The documents needed to complete an international trade transaction are often not standardised or digitally available.
The Digital Container Shipping Association (DCSA) estimated that a minimum of 16 million original paper B/Ls are issued by ocean carriers per year, costing the industry around $11bn.
Paper B/Ls are also expensive for the environment. Research from the Economic and Social Commission for Asia and the Pacific suggests that fully digitalising regulatory procedures around trade could save between 32kg-86kg of CO2 equivalents per end-to-end transaction.
At the same time, the Commonwealth nations estimate that widespread acceptance of digital trade documents could generate an additional $1.2tn in trade for Commonwealth countries by 2026.
Despite this, at the end of 2021 only 1.2% of B/Ls was electronic.
Future-proofing international trade
For these reasons and more, the future of global trade is digital, enabled by the widespread adoption of open-source digital standards. The DCSA works in collaboration with a wide array of stakeholders to develop digital standards that increase visibility by enabling the seamless exchange of real-time data between all supply chain participants.
In the short term, widespread adoption of DCSA standards will increase the efficiency, reliability, and sustainability of container shipping while fostering innovation and a better customer experience.

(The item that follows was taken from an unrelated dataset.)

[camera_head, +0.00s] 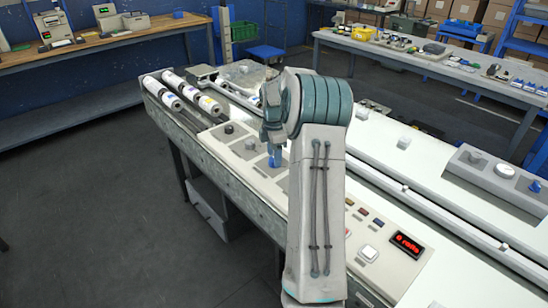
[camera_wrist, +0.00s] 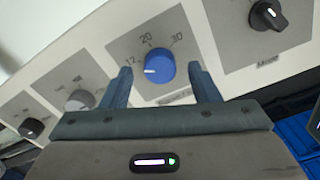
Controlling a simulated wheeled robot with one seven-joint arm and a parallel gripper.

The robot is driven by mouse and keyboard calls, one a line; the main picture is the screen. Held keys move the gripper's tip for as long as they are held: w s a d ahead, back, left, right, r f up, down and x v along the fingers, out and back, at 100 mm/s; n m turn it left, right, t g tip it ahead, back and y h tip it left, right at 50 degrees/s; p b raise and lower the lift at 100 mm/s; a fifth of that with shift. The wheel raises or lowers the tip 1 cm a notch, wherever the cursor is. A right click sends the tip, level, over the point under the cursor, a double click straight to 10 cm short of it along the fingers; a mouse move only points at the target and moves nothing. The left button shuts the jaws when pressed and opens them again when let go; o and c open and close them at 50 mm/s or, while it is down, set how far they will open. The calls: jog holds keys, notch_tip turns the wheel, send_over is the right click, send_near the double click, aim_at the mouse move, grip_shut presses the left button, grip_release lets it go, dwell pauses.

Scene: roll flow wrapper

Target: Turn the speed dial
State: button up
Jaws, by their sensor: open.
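The blue dial (camera_wrist: 160,66) sits on a grey plate, with the marks 12, 20 and 30 around it. Its white pointer line points left, near the 12. My gripper (camera_wrist: 161,74) is open, with one finger on each side of the dial. A gap shows between each finger and the dial, and I cannot tell how far the tips are from the panel. In the head view a small blue part, apparently the dial (camera_head: 274,160), shows just below my gripper (camera_head: 272,142). My arm hides part of the panel there.
A black knob (camera_wrist: 268,14) is to the dial's right; a grey knob (camera_wrist: 80,100) and another black knob (camera_wrist: 32,127) are to its left. The panel also carries a red display (camera_head: 408,244) and a white button (camera_head: 369,253). White rolls (camera_head: 172,100) lie at the machine's far end.

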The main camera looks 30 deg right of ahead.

In the long term, complete digital transformation of container shipping requires collaboration on a global scale. When each stakeholder group within the supply chain is committed to implementing digital standards, transformation will occur through consistent vocabulary, aligned processes and better leveraging of technology and data.
Only then will the shipping industry be well placed to meet the ever-growing demands of a fully industrialised world.